The Full Wiki

Oldham Athletic: Wikis

Note: Many of our articles have direct quotes from sources you can cite, within the Wikipedia article! This article doesn't yet, but we're working on it! See more info or our list of citable articles.


(Redirected to Oldham Athletic A.F.C. article)

From Wikipedia, the free encyclopedia

Oldham Athletic
Oldham Athletic FC.svg
Full name Oldham Athletic Association Football Club
Nickname(s) The Latics
Founded 1895, as Pine Villa F.C.
Ground Boundary Park
Greater Manchester
(Capacity: 10,638[2])
Chairman Simon Blitz
Manager Dave Penney
League League One
2008–09 League One, 10th
Home colours
Away colours
Current season

Oldham Athletic Association Football Club (pronounced /ˈoʊldəm æθˈlɛtɪk/),[3] is an English association football club based at Boundary Park, on Furtherwood Road in Oldham, Greater Manchester.[1][4] The club currently competes in Coca-Cola League One the third tier of the English league.[5] It is incorporated as Oldham Athletic (2004) Association Football Club Limited,[4] but is more commonly known as Oldham Athletic or by its nickname The Latics. The club's current manager is Dave Penney.

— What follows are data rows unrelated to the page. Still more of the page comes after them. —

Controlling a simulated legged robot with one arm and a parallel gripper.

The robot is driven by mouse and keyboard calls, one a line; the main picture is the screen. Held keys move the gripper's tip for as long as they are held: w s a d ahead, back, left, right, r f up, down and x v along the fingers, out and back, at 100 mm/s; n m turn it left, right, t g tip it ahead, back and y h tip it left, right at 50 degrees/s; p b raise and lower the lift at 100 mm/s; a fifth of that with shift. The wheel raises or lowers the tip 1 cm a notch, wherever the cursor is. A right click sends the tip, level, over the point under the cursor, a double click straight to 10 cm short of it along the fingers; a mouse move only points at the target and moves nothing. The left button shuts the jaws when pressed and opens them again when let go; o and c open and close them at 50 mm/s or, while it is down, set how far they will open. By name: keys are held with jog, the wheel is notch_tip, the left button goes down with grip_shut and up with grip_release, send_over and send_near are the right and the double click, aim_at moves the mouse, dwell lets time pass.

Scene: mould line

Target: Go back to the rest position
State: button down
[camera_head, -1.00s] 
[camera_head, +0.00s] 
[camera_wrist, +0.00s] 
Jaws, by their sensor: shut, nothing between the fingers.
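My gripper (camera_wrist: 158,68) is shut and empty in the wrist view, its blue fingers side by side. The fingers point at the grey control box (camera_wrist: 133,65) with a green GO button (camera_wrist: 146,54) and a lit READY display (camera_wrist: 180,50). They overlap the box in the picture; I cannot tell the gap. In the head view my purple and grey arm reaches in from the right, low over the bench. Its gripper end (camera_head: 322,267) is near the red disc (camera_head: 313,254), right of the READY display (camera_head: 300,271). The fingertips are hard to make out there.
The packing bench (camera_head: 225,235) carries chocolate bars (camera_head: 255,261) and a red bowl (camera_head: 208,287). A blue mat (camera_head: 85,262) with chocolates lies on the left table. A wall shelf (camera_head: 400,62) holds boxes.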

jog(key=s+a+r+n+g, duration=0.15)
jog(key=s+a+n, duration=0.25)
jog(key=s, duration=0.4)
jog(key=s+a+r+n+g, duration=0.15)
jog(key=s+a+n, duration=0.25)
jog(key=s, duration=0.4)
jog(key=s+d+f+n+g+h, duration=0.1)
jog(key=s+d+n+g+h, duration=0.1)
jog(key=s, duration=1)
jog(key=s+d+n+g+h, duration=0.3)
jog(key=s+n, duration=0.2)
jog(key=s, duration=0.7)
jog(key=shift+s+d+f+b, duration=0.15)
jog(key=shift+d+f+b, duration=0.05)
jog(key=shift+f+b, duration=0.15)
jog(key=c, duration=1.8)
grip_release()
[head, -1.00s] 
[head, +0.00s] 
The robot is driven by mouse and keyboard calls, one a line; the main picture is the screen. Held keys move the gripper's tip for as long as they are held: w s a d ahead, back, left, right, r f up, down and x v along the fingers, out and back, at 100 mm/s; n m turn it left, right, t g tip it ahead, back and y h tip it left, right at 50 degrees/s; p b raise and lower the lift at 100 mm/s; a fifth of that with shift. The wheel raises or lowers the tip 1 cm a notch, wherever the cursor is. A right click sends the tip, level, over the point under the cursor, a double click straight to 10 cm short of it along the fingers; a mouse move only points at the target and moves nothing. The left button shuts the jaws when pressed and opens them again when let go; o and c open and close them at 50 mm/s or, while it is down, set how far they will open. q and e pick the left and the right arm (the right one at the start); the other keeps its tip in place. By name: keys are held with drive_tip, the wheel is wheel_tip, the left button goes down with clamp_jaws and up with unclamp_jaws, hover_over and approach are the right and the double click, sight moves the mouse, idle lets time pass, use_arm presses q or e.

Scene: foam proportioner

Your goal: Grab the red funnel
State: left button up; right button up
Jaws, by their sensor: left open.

The history of Oldham Athletic A.F.C. begins with its founding as Pine Villa F.C. in 1895, which played in local Manchester and Lancashire leagues. When rivals Oldham County F.C. folded in 1899, Pine Villa F.C. moved into their stadium—the Oldham Athletic Ground (now known as Boundary Park)—and changed their name to Oldham Athletic.[6] They were Football League runners-up in the 1914-15 in English football—the last season before the outbreak of the First World War—but were relegated from the Football League First Division in 1923. They reached the Football League Cup final in 1990 and won the Football League Second Division title in 1991, ending 68 years outside the top flight. They secured their top division status a year later to become founder members of the new Premier League, but were relegated after two seasons despite reaching that year's FA Cup semi-finals.

The club's limited company was formed after several months in administration in 2003–04.[7][8] On 3 February 2004, the club's immediate future was secured when a group of American-based expatriate British businessmen led by Simon Blitz bought the club, forming Oldham Athletic (2004) Association Football Club Limited.[7][9]



Early history

Oldham Athletic in 1905

Pine Villa Football Club was formed in 1895, though the club changed its appearance and name in 1899 to Oldham Athletic Football Club. The club immediately gained professional status and played in both the Lancashire Combination and Lancashire League. Unlike many clubs, Oldham gained quick success and gained acceptance into the Football League in 1907–08. After three years in the Second Division, the Latics gained promotion to the First Division.

Oldham also gained some success in the FA Cup by reaching the semi-finals in 1912–13 campaign but lost 1–0 versus Aston Villa. In the 1914–15, the Latics reached the quarter-finals of the FA Cup but were knocked out once again after a 0–3 replay against Sheffield United. The Latics early success was only halted by the First World War.

Interwar struggles

Following the return of competitive football after the First World War, Oldham struggled to find their early success before they returned to the Second Division in 1923 - it would be another 68 years before they played top division football again.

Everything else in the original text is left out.